A clean sweep

Aimee Nel is not an acti-vist or a vigilante; you can just call her The Cleaning Lady.


This is because the Melville local is on a mission to clean up the northern Johannesburg suburb. Nel was arrested last month and charged with damage to property after she repainted a wall that surrounds Adult World on Main Road without the owner’s consent.

“I was cleaning graffiti from walls and surfaces along the street when I noticed the grime on that particular wall, and decided to clean it off and paint it white,” says Nel. “Who would’ve thought that such a small action would land me in a holding cell and paying R2 000 bail to be released?”

She tells the Saturday Citizen her main gripe is illegal graffiti and illegally-placed advertising posters including those penis enlargement ads pasted around the city. “I rip them off and clean the wall or surface they are stuck to. I can’t stand them,” she declares.

Originally from Fourways in northern Johannesburg, Nel was drawn to Melville as a result of it’s “beautiful character and culture”. She has now been living in the suburb for about three years. On her arrival in the Bohemian hangout frequented by students from nearby universities, Nel found the state of the environment filthy and unbearable.

A keen practitioner of Feng Shui, the Chinese philosophical system of harmonising human existence with the surrounding environment, Nel believes that prosperity should be created by the way one lives. “Our outer manifestation resembles the way we live,” she says.

“For example, one can see what goes on in my life and who I am by looking at my home. Melville is like that, just on a bigger scale.” Drug addicts and dealers who openly do their business, along with vagrants, or displaced people, line the streets of Melville daily.

“I’ve had my life threatened on numerous occasions including being chased and having rocks thrown at me, just for cleaning the streets and cutting overgrown trees. How insane is that?” asked Nel. “There’s no way that businesses can flourish when the general area is so grimy. It’s this grime that attracts negativity to the area.”

In a bid to attract positivity to the area, Nel assembled a team comprising of herself and three others to work five days a week, cleaning the streets. She will soon distribute pamphlets to residents explaining her cause, and hopes that the project will bring value to the suburb.

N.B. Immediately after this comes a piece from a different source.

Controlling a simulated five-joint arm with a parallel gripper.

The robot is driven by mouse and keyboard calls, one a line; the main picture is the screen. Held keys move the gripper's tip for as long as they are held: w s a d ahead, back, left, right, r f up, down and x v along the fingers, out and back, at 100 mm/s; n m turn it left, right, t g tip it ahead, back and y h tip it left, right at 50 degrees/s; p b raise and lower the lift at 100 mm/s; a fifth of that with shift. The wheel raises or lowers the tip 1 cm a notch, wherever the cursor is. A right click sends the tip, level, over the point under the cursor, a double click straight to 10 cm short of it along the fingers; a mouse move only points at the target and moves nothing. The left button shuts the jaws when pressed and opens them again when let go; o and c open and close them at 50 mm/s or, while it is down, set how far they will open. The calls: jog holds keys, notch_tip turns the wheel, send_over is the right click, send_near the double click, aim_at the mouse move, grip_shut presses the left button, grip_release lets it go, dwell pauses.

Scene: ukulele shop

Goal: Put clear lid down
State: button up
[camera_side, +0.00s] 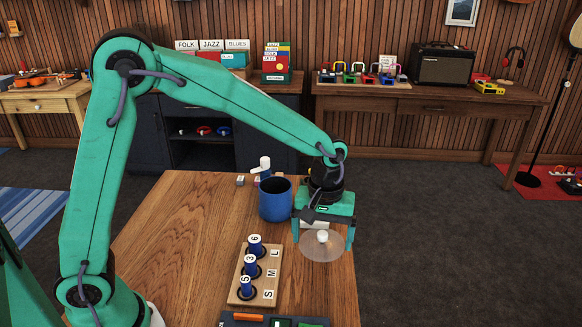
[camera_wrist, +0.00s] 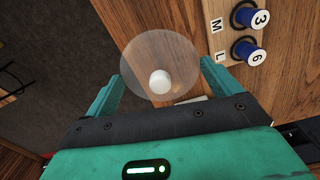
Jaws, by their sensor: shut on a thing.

Nel, who shares her birthday (March 30) with Vincent van Gogh, believes she is as passionate and single-minded as the post-impressionist painter. “When I pursue something, I do it fully – even putting my health aside. I’ve already lost 10kg the last two months. I’m melting away.

“I do get despondent at times, and feel tired and like I can’t go on; but then take some rest and realise that my goals are attainable. My goal of seeing the suburb transform into something like Stellenbosch drives me.

“All I want to see is the community standing together to get the suburb in order. People should stop complaining and just do it themselves, even if they only clean the spot outside their own homes. A ‘do-it-yourself’ society is the future.”